***** DATASET EXCERPTS *****
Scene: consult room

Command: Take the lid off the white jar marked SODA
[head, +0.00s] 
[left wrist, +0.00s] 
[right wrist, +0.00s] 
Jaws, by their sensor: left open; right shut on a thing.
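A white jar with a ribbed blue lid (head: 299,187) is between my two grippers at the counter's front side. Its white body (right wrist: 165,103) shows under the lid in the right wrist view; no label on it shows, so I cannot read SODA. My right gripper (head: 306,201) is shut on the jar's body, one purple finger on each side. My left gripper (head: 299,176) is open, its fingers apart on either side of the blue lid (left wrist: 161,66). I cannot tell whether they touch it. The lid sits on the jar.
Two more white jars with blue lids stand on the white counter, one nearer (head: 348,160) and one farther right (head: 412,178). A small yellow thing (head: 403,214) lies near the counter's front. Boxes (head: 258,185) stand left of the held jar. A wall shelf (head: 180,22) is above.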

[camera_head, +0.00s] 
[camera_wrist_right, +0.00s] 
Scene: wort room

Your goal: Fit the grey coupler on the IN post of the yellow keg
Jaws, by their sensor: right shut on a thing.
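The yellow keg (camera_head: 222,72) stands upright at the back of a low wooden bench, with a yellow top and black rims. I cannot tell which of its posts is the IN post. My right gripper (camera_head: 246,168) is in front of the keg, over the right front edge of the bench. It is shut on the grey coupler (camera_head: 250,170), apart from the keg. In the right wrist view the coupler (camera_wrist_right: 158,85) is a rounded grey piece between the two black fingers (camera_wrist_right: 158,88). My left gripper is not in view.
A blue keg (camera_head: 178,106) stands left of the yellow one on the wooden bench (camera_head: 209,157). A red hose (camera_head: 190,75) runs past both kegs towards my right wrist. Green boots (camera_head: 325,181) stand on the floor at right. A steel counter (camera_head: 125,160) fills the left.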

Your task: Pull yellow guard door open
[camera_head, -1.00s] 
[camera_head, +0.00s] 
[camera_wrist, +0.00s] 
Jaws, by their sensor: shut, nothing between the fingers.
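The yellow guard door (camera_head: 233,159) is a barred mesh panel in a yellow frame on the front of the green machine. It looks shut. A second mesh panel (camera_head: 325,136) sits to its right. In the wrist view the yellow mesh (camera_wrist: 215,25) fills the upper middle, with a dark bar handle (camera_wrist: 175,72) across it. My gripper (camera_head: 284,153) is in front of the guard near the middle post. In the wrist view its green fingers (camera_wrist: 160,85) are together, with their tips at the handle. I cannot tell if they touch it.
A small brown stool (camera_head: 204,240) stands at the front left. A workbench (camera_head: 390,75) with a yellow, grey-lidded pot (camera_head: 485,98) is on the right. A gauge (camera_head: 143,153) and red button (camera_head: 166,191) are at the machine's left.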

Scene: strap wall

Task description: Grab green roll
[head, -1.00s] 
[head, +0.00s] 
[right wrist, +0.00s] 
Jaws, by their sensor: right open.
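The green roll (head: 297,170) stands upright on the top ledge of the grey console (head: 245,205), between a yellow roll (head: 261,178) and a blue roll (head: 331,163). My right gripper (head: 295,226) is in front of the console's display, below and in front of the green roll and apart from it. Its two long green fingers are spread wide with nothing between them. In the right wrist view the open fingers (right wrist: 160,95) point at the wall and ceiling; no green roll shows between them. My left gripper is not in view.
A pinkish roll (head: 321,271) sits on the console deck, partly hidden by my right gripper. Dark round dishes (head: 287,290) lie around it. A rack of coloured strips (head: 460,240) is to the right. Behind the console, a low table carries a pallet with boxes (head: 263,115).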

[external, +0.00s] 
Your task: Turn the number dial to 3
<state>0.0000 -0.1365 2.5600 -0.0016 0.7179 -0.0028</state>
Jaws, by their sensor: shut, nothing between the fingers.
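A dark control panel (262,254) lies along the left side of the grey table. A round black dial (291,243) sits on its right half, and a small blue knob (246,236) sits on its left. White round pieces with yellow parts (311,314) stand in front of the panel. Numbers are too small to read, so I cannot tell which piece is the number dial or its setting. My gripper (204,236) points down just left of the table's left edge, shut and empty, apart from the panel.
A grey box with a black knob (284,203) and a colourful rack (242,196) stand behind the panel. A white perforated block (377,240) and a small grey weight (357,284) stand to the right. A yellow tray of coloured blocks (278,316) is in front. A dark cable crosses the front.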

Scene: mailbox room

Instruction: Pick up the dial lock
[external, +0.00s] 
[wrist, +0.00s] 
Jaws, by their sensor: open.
*****
**WORK REQUIRED**
Recopy the whole listing exactly.

**THE REPLY**
Scene: consult room

Command: Take the lid off the white jar marked SODA
[head, +0.00s] 
[left wrist, +0.00s] 
[right wrist, +0.00s] 
Jaws, by their sensor: left open; right shut on a thing.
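A white jar with a ribbed blue lid (head: 299,187) is between my two grippers at the counter's front side. Its white body (right wrist: 165,103) shows under the lid in the right wrist view; no label on it shows, so I cannot read SODA. My right gripper (head: 306,201) is shut on the jar's body, one purple finger on each side. My left gripper (head: 299,176) is open, its fingers apart on either side of the blue lid (left wrist: 161,66). I cannot tell whether they touch it. The lid sits on the jar.
Two more white jars with blue lids stand on the white counter, one nearer (head: 348,160) and one farther right (head: 412,178). A small yellow thing (head: 403,214) lies near the counter's front. Boxes (head: 258,185) stand left of the held jar. A wall shelf (head: 180,22) is above.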

[camera_head, +0.00s] 
[camera_wrist_right, +0.00s] 
Scene: wort room

Your goal: Fit the grey coupler on the IN post of the yellow keg
Jaws, by their sensor: right shut on a thing.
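The yellow keg (camera_head: 222,72) stands upright at the back of a low wooden bench, with a yellow top and black rims. I cannot tell which of its posts is the IN post. My right gripper (camera_head: 246,168) is in front of the keg, over the right front edge of the bench. It is shut on the grey coupler (camera_head: 250,170), apart from the keg. In the right wrist view the coupler (camera_wrist_right: 158,85) is a rounded grey piece between the two black fingers (camera_wrist_right: 158,88). My left gripper is not in view.
A blue keg (camera_head: 178,106) stands left of the yellow one on the wooden bench (camera_head: 209,157). A red hose (camera_head: 190,75) runs past both kegs towards my right wrist. Green boots (camera_head: 325,181) stand on the floor at right. A steel counter (camera_head: 125,160) fills the left.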

Your task: Pull yellow guard door open
[camera_head, -1.00s] 
[camera_head, +0.00s] 
[camera_wrist, +0.00s] 
Jaws, by their sensor: shut, nothing between the fingers.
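The yellow guard door (camera_head: 233,159) is a barred mesh panel in a yellow frame on the front of the green machine. It looks shut. A second mesh panel (camera_head: 325,136) sits to its right. In the wrist view the yellow mesh (camera_wrist: 215,25) fills the upper middle, with a dark bar handle (camera_wrist: 175,72) across it. My gripper (camera_head: 284,153) is in front of the guard near the middle post. In the wrist view its green fingers (camera_wrist: 160,85) are together, with their tips at the handle. I cannot tell if they touch it.
A small brown stool (camera_head: 204,240) stands at the front left. A workbench (camera_head: 390,75) with a yellow, grey-lidded pot (camera_head: 485,98) is on the right. A gauge (camera_head: 143,153) and red button (camera_head: 166,191) are at the machine's left.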

Scene: strap wall

Task description: Grab green roll
[head, -1.00s] 
[head, +0.00s] 
[right wrist, +0.00s] 
Jaws, by their sensor: right open.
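The green roll (head: 297,170) stands upright on the top ledge of the grey console (head: 245,205), between a yellow roll (head: 261,178) and a blue roll (head: 331,163). My right gripper (head: 295,226) is in front of the console's display, below and in front of the green roll and apart from it. Its two long green fingers are spread wide with nothing between them. In the right wrist view the open fingers (right wrist: 160,95) point at the wall and ceiling; no green roll shows between them. My left gripper is not in view.
A pinkish roll (head: 321,271) sits on the console deck, partly hidden by my right gripper. Dark round dishes (head: 287,290) lie around it. A rack of coloured strips (head: 460,240) is to the right. Behind the console, a low table carries a pallet with boxes (head: 263,115).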

[external, +0.00s] 
Your task: Turn the number dial to 3
<state>0.0000 -0.1365 2.5600 -0.0016 0.7179 -0.0028</state>
Jaws, by their sensor: shut, nothing between the fingers.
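A dark control panel (262,254) lies along the left side of the grey table. A round black dial (291,243) sits on its right half, and a small blue knob (246,236) sits on its left. White round pieces with yellow parts (311,314) stand in front of the panel. Numbers are too small to read, so I cannot tell which piece is the number dial or its setting. My gripper (204,236) points down just left of the table's left edge, shut and empty, apart from the panel.
A grey box with a black knob (284,203) and a colourful rack (242,196) stand behind the panel. A white perforated block (377,240) and a small grey weight (357,284) stand to the right. A yellow tray of coloured blocks (278,316) is in front. A dark cable crosses the front.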

Scene: mailbox room

Instruction: Pick up the dial lock
[external, +0.00s] 
[wrist, +0.00s] 
Jaws, by their sensor: open.

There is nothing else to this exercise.